● TASK STATEMENT: Leaving out every picture, copy the lines of the data exactly, from the first through the line containing "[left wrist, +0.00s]".

● SUPPLIED DATA:
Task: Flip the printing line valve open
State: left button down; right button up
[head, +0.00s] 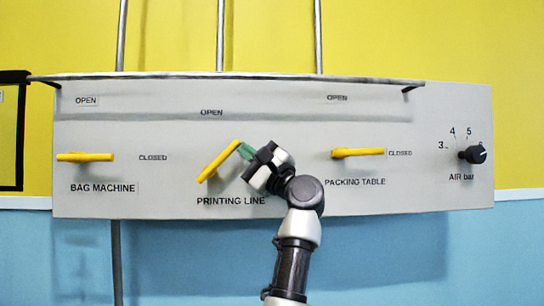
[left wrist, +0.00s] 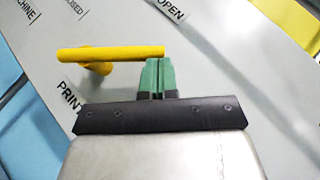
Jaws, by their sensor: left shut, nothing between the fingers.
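The printing line valve has a yellow lever (head: 219,161) on the grey panel, above the PRINTING LINE label. It is tilted, its free end up and to the right, partway between level and upright. My left gripper (head: 246,151) has green fingertips, shut with nothing between them, just beside the lever's upper free end. In the left wrist view the lever (left wrist: 110,53) runs across, and its free end lies right at the closed fingertips (left wrist: 158,76). Whether they touch I cannot tell for sure. My right gripper is not in view.
The bag machine lever (head: 86,157) at left and the packing table lever (head: 357,152) at right are level, beside CLOSED labels. A black air knob (head: 474,154) is at far right. A thin bar (head: 230,77) runs along the panel's top, above the OPEN labels.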

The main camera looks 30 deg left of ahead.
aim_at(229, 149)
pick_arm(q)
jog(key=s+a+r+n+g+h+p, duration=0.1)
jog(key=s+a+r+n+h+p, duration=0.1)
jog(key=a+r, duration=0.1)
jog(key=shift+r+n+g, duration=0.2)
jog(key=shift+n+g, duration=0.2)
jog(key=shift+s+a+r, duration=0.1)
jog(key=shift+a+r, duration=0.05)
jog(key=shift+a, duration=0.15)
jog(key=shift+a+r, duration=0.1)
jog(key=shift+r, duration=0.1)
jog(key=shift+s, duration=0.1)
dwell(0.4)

● COMPLETE ANSWER:
Task: Flip the printing line valve open
State: left button down; right button up
[head, +0.00s] 
[left wrist, +0.00s] 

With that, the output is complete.